Ganhador do Urso de Ouro da Berlinale de 2023 com "No Adamant", o francês Nicolas Philibert caiu na real de que o documentário tira todo e qualquer glamour dos clichês sociológicos ali pelo fim dos anos 1970, quando começou a criar uma obra autoralíssima que, até o dia 21, vai mobilizar a telona da Caixa Cultural, no Centro do Rio. Nesta quinta (11), o diretor de 74 anos estará lá para um debate com a realizadora Flavia Castro e o professor e pesquisador Cezar Migliorin.
O papo vai começar logo após a sessão de seu longa-metragem mais recente, "A Máquina de Escrever e Outros Aborrecimentos" ("La Machine à Écrire et Autressources de Tracas", 2024), agendado para as 16h30. A mediação será de Jeanne Dosse, que assina a curadoria em duo com Tatiana Devos Gentile.
Nesta quarta, o realizador projeta dois longas no espaço exibidor da Rua do Passeio, 38. Às 15h passa "A Voz do Seu Mestre" ("La Voix de Son Maître"), que marcou sua estreia como diretor, em 1979, numa estreia em parceria com Gérard Mordillat. Nele, doze chefes de grandes empresas francesas (L'Oréal, Darty, IBM-France, Paribas, Le Club Med) falam sobre poder, comando, hierarquia, greve. Às 17h10, é a vez de "Averroès & Rosa Parks", lançado na Berlinale de 2024, fora de concurso, como foco em pacientes e profissionais da saúde de um polo psiquiátrico de Paris.
Essa produção é uma espécie de gêmea do supracitado "Sur L'Adamant", que a Caixa exibe no dia 20, às 14h30. Nesta sexta, às 18h, passa seu aclamado "Ser e Ter" ("Être et Avoir", 2002), que fez sucesso no Brasil às duas décadas retratando uma escola de ensino fundamental. Na conversa a seguir, Philibert explica sua forma de filmar e dessacraliza mitos cinematográficos.
O audiovisual brasileiro emplacou vários expoentes autorais no documentário sobretudo a partir dos anos 1960. Existe no Brasil, como em toda a América Latina, a percepção de que a interação do cinema com os dispositivos da não ficção legitima investigações sociológicas. Que espaço a narrativa documental tem na França?

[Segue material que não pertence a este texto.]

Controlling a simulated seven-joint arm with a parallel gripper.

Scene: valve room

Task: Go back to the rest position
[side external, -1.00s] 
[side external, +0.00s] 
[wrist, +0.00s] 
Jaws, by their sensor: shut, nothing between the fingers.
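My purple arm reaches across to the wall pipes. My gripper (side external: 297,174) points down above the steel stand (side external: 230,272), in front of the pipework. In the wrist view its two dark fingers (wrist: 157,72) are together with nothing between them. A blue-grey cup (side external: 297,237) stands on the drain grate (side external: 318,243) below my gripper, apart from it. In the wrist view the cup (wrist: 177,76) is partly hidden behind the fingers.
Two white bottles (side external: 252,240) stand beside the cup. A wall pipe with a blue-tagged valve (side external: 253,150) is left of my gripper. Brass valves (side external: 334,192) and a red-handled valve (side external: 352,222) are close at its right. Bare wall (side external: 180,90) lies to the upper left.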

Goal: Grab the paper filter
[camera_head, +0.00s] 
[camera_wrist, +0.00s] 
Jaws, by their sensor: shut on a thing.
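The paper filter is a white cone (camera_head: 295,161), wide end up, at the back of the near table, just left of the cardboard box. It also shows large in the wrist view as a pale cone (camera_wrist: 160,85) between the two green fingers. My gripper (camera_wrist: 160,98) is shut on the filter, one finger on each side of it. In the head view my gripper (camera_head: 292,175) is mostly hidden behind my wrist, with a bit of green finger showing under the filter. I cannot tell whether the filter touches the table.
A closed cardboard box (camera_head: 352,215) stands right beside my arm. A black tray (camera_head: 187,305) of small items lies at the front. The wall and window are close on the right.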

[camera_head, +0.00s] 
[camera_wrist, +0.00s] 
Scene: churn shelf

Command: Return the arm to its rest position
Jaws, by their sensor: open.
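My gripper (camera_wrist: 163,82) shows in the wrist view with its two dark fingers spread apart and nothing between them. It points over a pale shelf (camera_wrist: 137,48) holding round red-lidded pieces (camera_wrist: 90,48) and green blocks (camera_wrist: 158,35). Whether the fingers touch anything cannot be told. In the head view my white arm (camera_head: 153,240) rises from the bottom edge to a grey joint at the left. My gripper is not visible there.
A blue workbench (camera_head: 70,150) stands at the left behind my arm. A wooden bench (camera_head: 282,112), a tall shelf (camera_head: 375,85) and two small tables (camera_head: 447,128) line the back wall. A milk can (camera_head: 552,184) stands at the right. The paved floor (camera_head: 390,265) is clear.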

Nicolas Philibert - Existe uma blague de que ficção é "cinema de rico", por ter mais dinheiro do que a verba - ainda precária - destinada aos projetos de documentário, mas, até neste terreno há "ricos" e "pobres". Para além dessa brincadeira, existe uma efervescência da produção, pois a cada semana eu vejo pelo menos três filmes documentais estrearem nas salas da França. Eu não tenho conhecimento para avaliar em que pé está o documentário no Brasil hoje. Eu um vi um filme brasileiro ano passado na Quinzena de Cineastas de Cannes ("A Queda do Céu", de Gabriela Carneiro da Cunha e Eryk Rocha) e conheço a obra que o diretor francês Jean-Pierre Duret faz com sua mulher, a brasileira Andrea Santana (como "Le Rêve de São Paulo").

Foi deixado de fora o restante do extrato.